2. "Redneckville." Although Republicans made a clean sweep of the November elections, ABC made it a point to run a story on the one liberal victory of the day. Peter Jennings declared : "And in Houston voters chose to keep in place an affirmative action program that steers city contracts to companies owned by women and minorities. The Houston decision seems to buck a trend developing in the country to reverse course on affirmative action." That intro was fine, but the conclusion from reporter Dean Reynolds was something else: "Mayor [Bob] Lanier said the choice for Houston was clear: people here had to decide whether they wanted to be viewed as a cosmopolitan, diverse, international city or, as he put it, 'Redneckville.'"
3. Ward Connerly. When Mike Wallace interviewed black Proposition 209 activist Ward Connerly on "60 Minutes" November 9, one might not feel the segment was atrociously one-sided - but only because Connerly was so impressive answering Wallace's hectoring questions.

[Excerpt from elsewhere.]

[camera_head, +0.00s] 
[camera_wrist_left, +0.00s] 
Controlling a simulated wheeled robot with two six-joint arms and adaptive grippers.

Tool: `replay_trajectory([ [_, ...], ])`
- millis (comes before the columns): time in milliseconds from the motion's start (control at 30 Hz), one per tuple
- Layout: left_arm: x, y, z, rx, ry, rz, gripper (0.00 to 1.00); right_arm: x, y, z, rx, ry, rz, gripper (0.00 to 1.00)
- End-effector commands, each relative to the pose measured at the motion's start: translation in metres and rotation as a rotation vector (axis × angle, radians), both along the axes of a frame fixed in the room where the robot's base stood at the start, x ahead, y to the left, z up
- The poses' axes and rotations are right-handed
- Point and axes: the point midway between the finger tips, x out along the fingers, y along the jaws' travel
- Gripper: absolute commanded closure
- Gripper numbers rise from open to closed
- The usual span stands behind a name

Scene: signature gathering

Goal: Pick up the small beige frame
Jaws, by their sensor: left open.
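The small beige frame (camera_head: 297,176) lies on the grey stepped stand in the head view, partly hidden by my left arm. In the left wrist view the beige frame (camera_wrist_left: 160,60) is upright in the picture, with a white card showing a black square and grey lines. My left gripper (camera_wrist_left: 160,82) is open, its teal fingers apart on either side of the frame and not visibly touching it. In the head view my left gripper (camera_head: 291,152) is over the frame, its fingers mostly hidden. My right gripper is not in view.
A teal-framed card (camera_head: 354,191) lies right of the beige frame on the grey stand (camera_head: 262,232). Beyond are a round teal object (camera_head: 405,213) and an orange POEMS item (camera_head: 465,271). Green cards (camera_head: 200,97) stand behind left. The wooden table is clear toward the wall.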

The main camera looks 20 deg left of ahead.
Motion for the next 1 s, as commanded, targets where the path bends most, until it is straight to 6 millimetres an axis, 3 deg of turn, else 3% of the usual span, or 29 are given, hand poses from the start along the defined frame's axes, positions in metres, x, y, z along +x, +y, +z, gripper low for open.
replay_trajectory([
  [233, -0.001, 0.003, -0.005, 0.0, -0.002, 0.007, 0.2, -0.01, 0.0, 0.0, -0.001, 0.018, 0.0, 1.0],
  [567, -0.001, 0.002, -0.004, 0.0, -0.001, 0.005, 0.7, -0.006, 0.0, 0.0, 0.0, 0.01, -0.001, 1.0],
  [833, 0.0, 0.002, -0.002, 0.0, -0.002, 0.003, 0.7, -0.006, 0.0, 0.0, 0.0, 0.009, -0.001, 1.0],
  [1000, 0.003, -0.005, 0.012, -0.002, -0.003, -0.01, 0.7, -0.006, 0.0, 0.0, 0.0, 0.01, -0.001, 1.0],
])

"Do you never feel like you're being used by white conservatives to lead this thing, that you're the cat's paw?" was just one of many insults hurled at this black man for daring to be conservative. Wallace brought on Connerly's cousin to accuse him of wanting to be white and "providing a safe harbor for the bigots of America." Her husband warned other blacks of Connerly's "minstrel show." Wallace asked Connerly: "One of your critics says: 'for someone to stand within the ranks and say I'm not black, but use it to destroy his own people, that's the kind we label a traitor that's how you're perceived by many people in the black community. 'I'm not black,' says Ward Connerly." When Connerly praised the kindness of white strangers, Wallace replied: "I get the feeling that you're looking at things through rose-colored glasses. I can see black folks across the country look at him now and saying 'what world does this Connerly guy think we're living in?'"
A few minutes after Wallace was finished, Andy Rooney noted that across the hall at CBS "This Morning" there are 46 producers, of whom 30 are women, and 12 are black men or women. Rooney declared: "Am I in favor of affirmative action? No, I'm not. As Ward Connerly said earlier on the show, you cannot correct a wrong by arbitarily giving one group of people an advantage over another because of race or sex."
That's objectivity, and needless to say, it looks like Andy Rooney could be in trouble again.